But it’s more than just killing. Life for the typical racehorse is ugly and mean and cruel. Life for the typical racehorse is:
Forced Separation: Would-be racehorses are forever torn from their mothers as mere babies. Alone and terrified, their servitude begins.
Grinding of Unformed Bodies: Young racehorses are thrust into intensive training at 18 months, and raced at two – years before their bodies are fully developed. On the maturation chart, these equines are the rough equivalent of kindergartners.
Confinement and Isolation: Racehorses, innately social and herd-oriented, are kept locked – alone – in tiny 12×12 stalls for over 23 hours a day. Cruelty, defined.

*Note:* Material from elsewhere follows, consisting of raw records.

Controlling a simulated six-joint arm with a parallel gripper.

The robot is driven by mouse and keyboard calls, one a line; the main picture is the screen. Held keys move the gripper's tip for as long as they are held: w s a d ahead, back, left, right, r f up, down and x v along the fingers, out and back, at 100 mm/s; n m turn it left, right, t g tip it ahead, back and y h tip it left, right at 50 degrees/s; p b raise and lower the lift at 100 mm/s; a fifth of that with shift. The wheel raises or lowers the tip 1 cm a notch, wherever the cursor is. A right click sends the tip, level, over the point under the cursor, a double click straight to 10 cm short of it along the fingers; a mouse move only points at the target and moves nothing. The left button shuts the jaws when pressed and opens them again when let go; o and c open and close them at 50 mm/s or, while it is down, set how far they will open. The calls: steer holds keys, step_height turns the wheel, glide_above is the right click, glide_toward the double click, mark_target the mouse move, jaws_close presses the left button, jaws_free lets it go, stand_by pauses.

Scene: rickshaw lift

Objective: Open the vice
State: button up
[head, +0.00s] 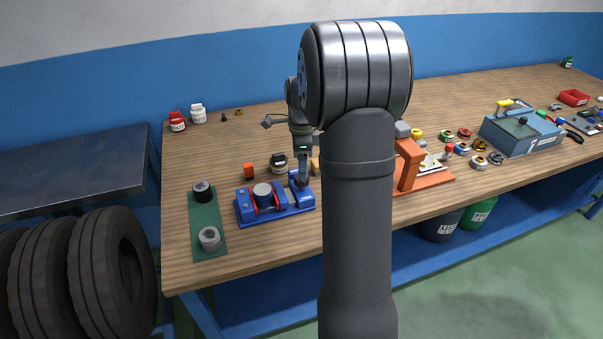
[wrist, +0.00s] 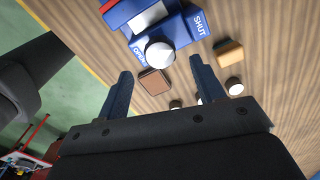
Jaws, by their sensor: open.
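The vice (head: 245,213) is a blue unit near the front left of the workbench, with red jaw faces and a grey round part (head: 262,193) between them. In the wrist view the blue vice body (wrist: 196,29) carries the words OPEN and SHUT, with a pale round knob (wrist: 160,54) at its edge near OPEN. My gripper (head: 302,182) is at the vice's right end, pointing down. In the wrist view its two blue fingers (wrist: 161,78) are apart. A brown square-faced piece (wrist: 154,83) shows between them; I cannot tell whether it belongs to the vice.
A green mat (head: 207,222) with two round parts lies left of the vice. An orange stand (head: 408,165) is to the right, partly hidden by my arm. The bench's front edge is close.

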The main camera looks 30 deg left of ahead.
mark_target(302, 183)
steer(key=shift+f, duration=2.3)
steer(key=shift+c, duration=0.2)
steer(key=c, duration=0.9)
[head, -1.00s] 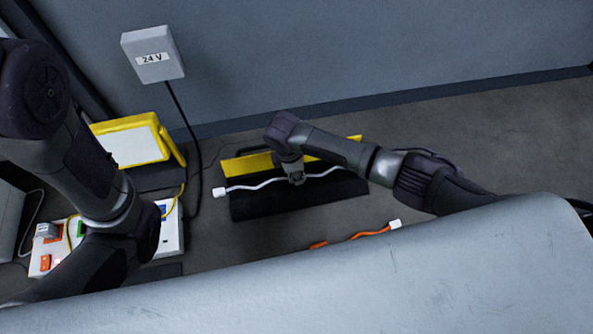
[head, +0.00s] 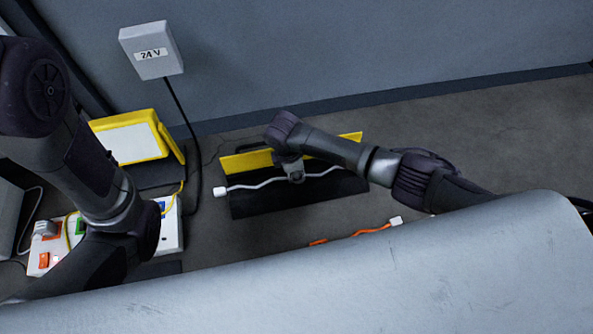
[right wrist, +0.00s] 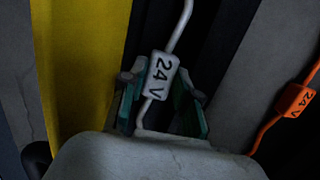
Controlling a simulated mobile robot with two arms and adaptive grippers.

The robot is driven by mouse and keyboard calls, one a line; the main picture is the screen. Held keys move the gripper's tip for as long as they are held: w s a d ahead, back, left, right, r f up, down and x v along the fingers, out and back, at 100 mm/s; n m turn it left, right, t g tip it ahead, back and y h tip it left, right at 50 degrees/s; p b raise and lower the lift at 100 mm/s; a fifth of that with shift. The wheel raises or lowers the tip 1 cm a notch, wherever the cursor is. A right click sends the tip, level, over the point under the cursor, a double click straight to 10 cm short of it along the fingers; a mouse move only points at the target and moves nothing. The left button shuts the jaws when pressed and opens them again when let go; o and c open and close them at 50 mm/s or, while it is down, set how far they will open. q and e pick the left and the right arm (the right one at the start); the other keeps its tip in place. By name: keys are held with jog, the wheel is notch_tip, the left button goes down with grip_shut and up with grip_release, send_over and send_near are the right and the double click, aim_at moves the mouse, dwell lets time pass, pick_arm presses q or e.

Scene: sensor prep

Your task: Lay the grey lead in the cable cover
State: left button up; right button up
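The grey lead (head: 258,184) with a white end plug (head: 220,193) lies lengthwise along the open cable cover (head: 300,201), a black base with a raised yellow lid (head: 246,162). I cannot tell how deep it sits in the channel. My right gripper (head: 296,178) is over the lead's middle. In the right wrist view the gripper's teal-padded fingers (right wrist: 162,92) stand apart on either side of the lead's "24 V" tag (right wrist: 163,75), with gaps beside it. My left gripper is hidden; only its arm shows at the left.
An orange lead (head: 370,231) with a white plug lies on the floor in front of the cover. A grey 24 V box (head: 150,62) is on the wall. A yellow-framed panel (head: 132,143) and a white board with coloured blocks (head: 170,231) are at left. Floor at right is clear.

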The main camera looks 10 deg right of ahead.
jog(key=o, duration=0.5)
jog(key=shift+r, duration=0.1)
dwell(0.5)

Negation: Practically all the horse’s instincts and desires are thwarted, creating an emotional and mental suffering made clear by the stereotypies commonly seen in confined racehorses: cribbing, bobbing, weaving, pacing, kicking, even self-mutilation.
Control and Subjugation: Horseracing is lip tattoos, nose chains, lip chains, blinkers, tongue ties, cribbing collars, metal mouth bits, and, of course, whips.
Drugging and Doping: Racehorses are incessantly injected, legally and otherwise, with myriad performance-enhancing, injury-masking, and pain-numbing chemicals.
Commodification: By law, racehorses are literal chattel. They are ever being bought, sold, traded, and dumped – a stressful, tenuous existence that in and of itself causes pain. In fact, studies show that up to 90% of racehorses suffer from ulcers.
Sensibilities toward animal exploitation, most especially regarding entertainment, are rapidly evolving: Ringling closed, SeaWorld in decline, rodeo bans in multiple cities, dogracing all but dead. (In fact, dogracing has been outlawed – on moral grounds – in 41 states.) Indeed, public perception of horseracing is already changing. Most notably, in just the past year, two of the nation’s most influential papers – The Washington Post and The Philadelphia Inquirer – have called for racing’s outright end.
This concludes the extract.